1761-01-30, de Voltaire [François Marie Arouet] à Ponce Denis Ecouchard Lebrun.

Permettez moi, Monsieur, d'être aussi en colère contre vous que je me sens pour vous d'estime et d'amitie.
Vous auriez bien dû m'envoyer plutôt la Lettre insolente de ce coquin de Fréron depuis la page 145 jusqu'à la page 164. Je n'insisterai point icy sur les mauvaises critiques qu'il fait de vôtre ode. Parmi ses censures de mauvaise foi, il y en a quelques unes qui pouraient éblouir, et si vous réimprimez vôtre ode, je vous demande en grâce de consulter quelque ami d'un goût sévère, et surtout, de ménager l'impatience des Lecteurs français, qui d'ordinaire ne peut souffrir dans une ode que quinze ou vingt strophes tout au plus. Le sujet est si beau, et il y a dans vôtre Ode des morceaux si touchants, que vous vous êtes vous même imposé la nécessité de rendre vôtre ouvrage parfait. Un des grands moyens de le perfectioner, est de l'accourcir, et de sacrifier quelques expressions auxquelles l'oreille française n'est pas accoutumée; je n'ai jamais fait un ouvrage de longue haleine, sans consulter mes amis. Mr d'Argental m'a fait corriger plus de deux cent vers dans Tancrède; et m'en a fait retrancher plus de cent; et la pièce est encore très loin de mériter les bontés dont il l'a honorée.

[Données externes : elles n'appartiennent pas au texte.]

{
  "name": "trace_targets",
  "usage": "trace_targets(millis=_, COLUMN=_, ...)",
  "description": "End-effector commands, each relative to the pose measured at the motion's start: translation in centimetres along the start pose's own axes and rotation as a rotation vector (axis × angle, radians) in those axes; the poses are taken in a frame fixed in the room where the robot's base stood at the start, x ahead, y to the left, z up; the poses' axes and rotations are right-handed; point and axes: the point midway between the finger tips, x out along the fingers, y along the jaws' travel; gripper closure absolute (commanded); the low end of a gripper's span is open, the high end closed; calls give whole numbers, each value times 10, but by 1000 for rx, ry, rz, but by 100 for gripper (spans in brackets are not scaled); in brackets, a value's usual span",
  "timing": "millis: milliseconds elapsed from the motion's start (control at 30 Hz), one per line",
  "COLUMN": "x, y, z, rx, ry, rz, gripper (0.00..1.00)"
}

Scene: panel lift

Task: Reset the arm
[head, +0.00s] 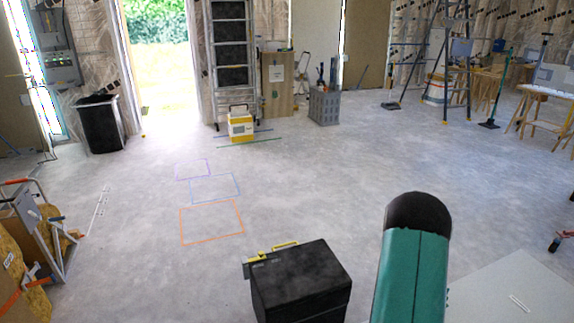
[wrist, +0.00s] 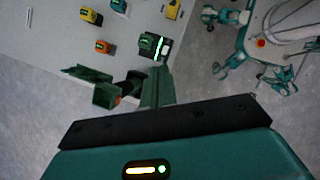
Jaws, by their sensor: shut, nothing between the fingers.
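My arm shows in the head view as a teal link with a black rounded cap, rising at the lower right; my gripper is outside that view. In the wrist view, my gripper (wrist: 159,72) points up the picture from its teal housing and black plate. Its dark green fingers are shut together and hold nothing. Beyond it is a pale grey surface (wrist: 130,22) with small yellow and green tools on it. A dark green tool with an orange part (wrist: 108,93) appears left of the fingers; its distance from them is hard to judge.
A black box with yellow handles (head: 300,280) is at the bottom centre. A pale panel (head: 515,290) lies lower right. Coloured outlines (head: 210,222) mark the open floor. A black bin (head: 101,124), yellow box (head: 240,126), ladder (head: 458,60) and workbenches stand farther back.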

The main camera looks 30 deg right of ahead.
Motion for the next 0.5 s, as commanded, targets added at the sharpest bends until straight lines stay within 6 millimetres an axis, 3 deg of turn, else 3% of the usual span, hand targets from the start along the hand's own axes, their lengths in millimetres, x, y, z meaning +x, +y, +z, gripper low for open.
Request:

Croyez moi, Monsieur, il faut que nos ouvrages apartiennent à nos amis et à nous.

Vir bonus ac prudens versus reprehendet inertes,
Culpabit duros…etca.

Je me sens vivement intéressé à vôtre gloire, et je crois qu'il vous sera très aisé de rendre toute vôtre ode digne de vôtre génie, de la noblesse d'âme qui vous l'a inspirée, et du sujet intéressant qui en est l'objet.

Vous me pardonnerez sans doute la liberté que je prends; les soins que nous avons pris tous deux du grand nom de Corneille, doivent nous lier à jamais. Je regarde jusqu'à présent comme un bienfait l'honneur et le plaisir que vous avez procuré à ma vièllesse; madlle Corneille parait mériter de plus tous les soins que vous avez pris d'elle. Ma nièce l'élêve, et la traitte comme sa fille. Mais plus le nom de Corneille est respectable, et plus vos soins, ceux de mr Titon, et ceux de ma nièce ont l'aprobation de tous les honnêtes gens, plus l'outrage que Fréron ose faire à cette demoiselle, et à vos bontés est punissable.

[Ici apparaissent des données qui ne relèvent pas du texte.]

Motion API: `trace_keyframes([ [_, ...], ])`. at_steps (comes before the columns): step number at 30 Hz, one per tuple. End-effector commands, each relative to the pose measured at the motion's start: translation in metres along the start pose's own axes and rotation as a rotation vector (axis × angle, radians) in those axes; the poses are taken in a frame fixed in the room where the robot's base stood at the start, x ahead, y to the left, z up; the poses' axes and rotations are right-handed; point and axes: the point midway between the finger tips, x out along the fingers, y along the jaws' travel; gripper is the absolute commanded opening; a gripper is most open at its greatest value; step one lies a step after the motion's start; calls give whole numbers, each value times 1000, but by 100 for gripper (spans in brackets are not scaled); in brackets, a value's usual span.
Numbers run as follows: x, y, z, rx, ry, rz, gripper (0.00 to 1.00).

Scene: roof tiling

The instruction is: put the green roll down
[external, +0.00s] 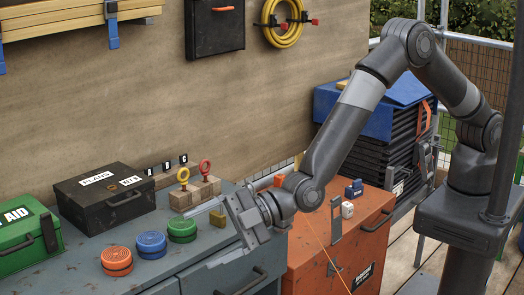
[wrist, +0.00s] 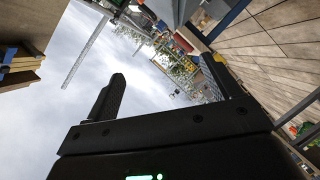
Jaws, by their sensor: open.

Mr le Chancelier et mr de Malsherbes peuvent lui permettre de dire son avis à tort et à travers, sur des vers et de la prose; mais ils ne doivent certainement pas souffrir qu'il insulte personnellement, madame Denis, madlle Corneille et vous même, Monsieur, qui nous avez procuré l'honneur que nous avons. Le nom de Lamoignon est respectable, mais celui de Corneille l'est aussi, et sans compter deux cent ans de noblesse qui sont dans la famille des Corneilles, la France doit aimer assez ce nom pour demander le châtiment du coquin qui ose insulter la seule personne qui le porte.

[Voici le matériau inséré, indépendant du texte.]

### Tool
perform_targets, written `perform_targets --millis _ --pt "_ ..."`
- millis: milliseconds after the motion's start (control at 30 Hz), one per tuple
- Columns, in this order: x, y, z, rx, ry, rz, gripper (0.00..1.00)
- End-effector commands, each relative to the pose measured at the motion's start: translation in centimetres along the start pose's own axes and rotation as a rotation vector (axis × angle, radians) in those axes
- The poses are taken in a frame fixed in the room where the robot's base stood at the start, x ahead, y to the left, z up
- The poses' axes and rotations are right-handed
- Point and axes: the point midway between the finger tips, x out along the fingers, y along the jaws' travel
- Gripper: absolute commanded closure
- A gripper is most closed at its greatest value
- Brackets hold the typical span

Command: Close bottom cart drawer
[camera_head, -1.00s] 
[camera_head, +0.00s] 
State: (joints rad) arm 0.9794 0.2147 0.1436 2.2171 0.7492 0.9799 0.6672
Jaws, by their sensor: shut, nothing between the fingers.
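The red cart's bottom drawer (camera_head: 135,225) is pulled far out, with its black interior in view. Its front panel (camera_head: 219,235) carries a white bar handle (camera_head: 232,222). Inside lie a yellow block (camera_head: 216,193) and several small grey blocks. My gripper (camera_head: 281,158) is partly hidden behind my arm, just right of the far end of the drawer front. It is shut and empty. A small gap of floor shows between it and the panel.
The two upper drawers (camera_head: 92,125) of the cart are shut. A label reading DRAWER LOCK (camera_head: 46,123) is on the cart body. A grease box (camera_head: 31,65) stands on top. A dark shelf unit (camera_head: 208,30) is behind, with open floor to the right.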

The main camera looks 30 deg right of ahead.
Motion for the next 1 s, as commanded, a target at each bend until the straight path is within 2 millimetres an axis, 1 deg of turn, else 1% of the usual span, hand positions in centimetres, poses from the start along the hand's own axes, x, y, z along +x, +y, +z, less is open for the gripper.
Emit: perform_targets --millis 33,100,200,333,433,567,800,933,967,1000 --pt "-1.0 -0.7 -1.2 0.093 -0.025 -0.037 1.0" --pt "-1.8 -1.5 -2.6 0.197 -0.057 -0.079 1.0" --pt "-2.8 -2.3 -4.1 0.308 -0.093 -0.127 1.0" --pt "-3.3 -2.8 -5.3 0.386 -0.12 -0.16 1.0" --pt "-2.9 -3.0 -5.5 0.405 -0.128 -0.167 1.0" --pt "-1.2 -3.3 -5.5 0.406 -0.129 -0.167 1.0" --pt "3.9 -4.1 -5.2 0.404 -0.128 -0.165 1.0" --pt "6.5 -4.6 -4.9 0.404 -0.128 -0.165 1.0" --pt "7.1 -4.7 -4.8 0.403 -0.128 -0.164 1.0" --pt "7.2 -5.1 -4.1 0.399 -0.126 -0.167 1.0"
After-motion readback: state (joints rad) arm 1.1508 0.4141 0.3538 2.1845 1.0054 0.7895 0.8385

Madame Denis est née demoiselle, et est veuve d'un gentilhomme mort au service du Roy; elle est estimée et considérée, toute sa famille est dans la magistrature et dans le service. Ces mots de Fréron, Mademoiselle Corneille va tomber entre bonnes mains, méritent le carcan.

Le sr L'Ecluse qui n'avait certainement que faire à tout cela se trouve insulté dans la même page; il est vrai qu'étant jeune il monta sur le théâtre, mais il y a plus de vingt cinq ans qu'il éxerce avec honneur la profession de chirurgien dentiste; il est faux qu'il loge chez moi. Il y est venu il y a un an, pour avoir soin des dents de ma nièce; je le traitte, dit-il, comme mon frère, et il insinüe que je ne fais nulle différence entre une demoiselle de Condition du nom de Corneille, & un acteur de la foire. J'ai reçu mr de L'Ecluse avec amitié, et avec la distinction que mérite un chirurgien habile, et un homme très estimable tel que lui. Il y a d'ailleurs quatre mois entiers qu'il n'est plus chez moi, & qu'il éxerce sa profession à Genêve, où il est très honorablement accueilli. J'enverrai, s'il le faut les témoignages des syndics de Genêve qui certifieront tout ce que j'ai l'honneur de vous dire.

Le résultat de la Lettre insolente de Fréron est que vous m'avez envoié une fille de qualité, pour être élevée par un danseur de corde. C'est outrager aussi mr Titon, mlle de Villegenon, made vôtre femme, et tous ceux qui se sont intéressez à l'éducation de Mlle Corneille. Je ne doute pas que si vous présentez les choses sous ce point de vüe à mgr le prince de Conti, il ne trouve que Fréron mérite punition. On devrait en parler aux ministres, et je crois même que c'est une affaire du ressort du Lieutenant criminel; jamais rien n'a été plus marqué au coin du libelle diffamatoire, que ces quatre lignes de la page 164. Vous pouriez, monsieur, engager son père à signer un pouvoir à un procureur. Ma nièce, mr de l'Ecluse et moi, nous pourions intervenir au procez. Je vous suplie, Monsieur, de m'instruire au plutôt de ce que vous aurez fait, et de me dire ce qu'on me conseille de faire.c Nous allons d'ailleurs envoyer nos plaintes à mr le chancelier. Voicy copie de la lettre de made Denis.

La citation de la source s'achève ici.